Die Politik im Euro-Kontinent als Tohuwabohu
Deutsch-griechischer Finanzministerplausch - keine Entscheidungsstunde
Wolfgang Schäuble und Yanis Varoufakis beim Meinungsaustausch in Berlin - Höflichkeit war angesagt, jedenfalls beim Auftritt vor der Presse. Und der griechische Finanzminister, so konnten die deutschen Medien berichten, trug sein Hemd in der Hose, zum Tragen einer Krawatte habe er sich aber nicht durchgerungen.
Was sagt uns das? Offenbar liegt es Varoufakis fern, sich auf den Wechsel in einen hiesigen Konzernvorstand vorzubereiten. Über einen zukünftigen Job muss sich sein deutscher Kollege keine Gedanken machen, aus dem Alter ist er raus.
Man sei sich einig darin, uneinig zu sein, meinte Schäuble diplomatisch. Varoufakis merkte ironisch an, auch in dieser Einschätzung bestehe aber keine Einigkeit.
Die Regierenden in Berlin wollen einen neuen Schuldenschnitt für Griechenland nicht zulassen, "der Grieche" sei "abgeblitzt", heißt es in Kommentaren hierzulande. Aber Athen geht es gar nicht um eine solche "Hilfe", angezielt wird dort eine Ablösung der "Troika"- Kontrolleure, um Handlungsraum für andere innere Reformen zu erhalten, als sie per "Spar"-Auftrag auch in Zukunft exekutiert werden sollen. Und zugleich braucht die griechische Regierung Überbrückungskredite.
Die EZB gab dazu widersprüchliche Signale: Griechische Staatsanleihen werden von ihr nicht mehr als Darlehenssicherheiten anerkannt, aber Notfallkredite bekommt die griechische Staatsbank. Wie es dann weiter geht, wissen nur wirtschaftswissenschaftliche Astrologen, untereinander im Expertenstreit.
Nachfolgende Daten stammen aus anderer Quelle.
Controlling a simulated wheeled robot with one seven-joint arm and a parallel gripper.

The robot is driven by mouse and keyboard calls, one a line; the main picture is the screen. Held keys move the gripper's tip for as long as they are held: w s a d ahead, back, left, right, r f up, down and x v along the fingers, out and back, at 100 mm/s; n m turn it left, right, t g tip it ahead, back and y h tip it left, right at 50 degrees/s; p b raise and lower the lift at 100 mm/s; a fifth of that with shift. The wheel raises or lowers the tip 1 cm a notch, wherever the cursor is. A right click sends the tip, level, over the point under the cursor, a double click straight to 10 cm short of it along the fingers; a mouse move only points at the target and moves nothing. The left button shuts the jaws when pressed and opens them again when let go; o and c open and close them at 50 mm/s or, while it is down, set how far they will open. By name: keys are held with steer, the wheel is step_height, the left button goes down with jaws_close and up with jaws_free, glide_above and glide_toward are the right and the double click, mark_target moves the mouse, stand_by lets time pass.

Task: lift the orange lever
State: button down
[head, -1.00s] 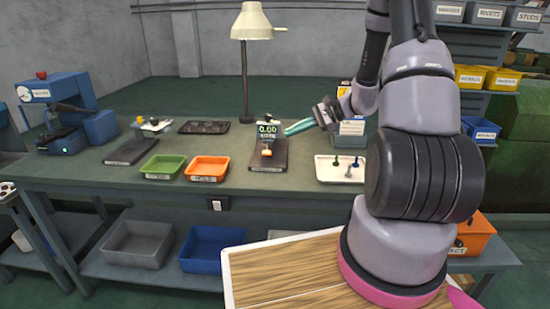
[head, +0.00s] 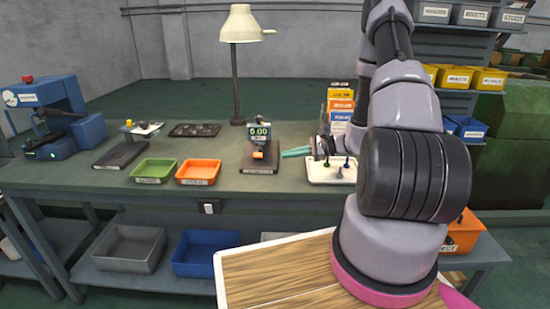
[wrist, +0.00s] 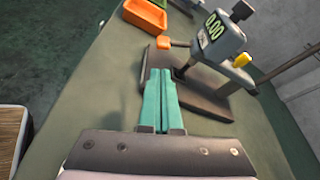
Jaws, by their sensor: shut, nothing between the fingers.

Der deutsche Finanzminister forderte von seinem griechischen Kollegen "Verlässlichkeit". Was aber heißt das - weiterhin Massenarmut produzierende "Reformen", aus denen wirtschaftliche Sanierung keineswegs hervor geht? Schäuble beklagte, der griechische Staat habe immer noch keinen Gebrauch gemacht von dem großzügigen Angebot, 500 deutsche Finanzbeamte nach Hellas zu entsenden. Dieses Monitum war gewiss für deutsches Publikum gedacht, als Muntermacher für das hiesige Nationalgefühl; wäre es unrealistischerweise ernst gemeint, hätte die Bundesfinanzverwaltung ja schon Sprachkurse für südländisch interessierte Bedienstete eingerichtet.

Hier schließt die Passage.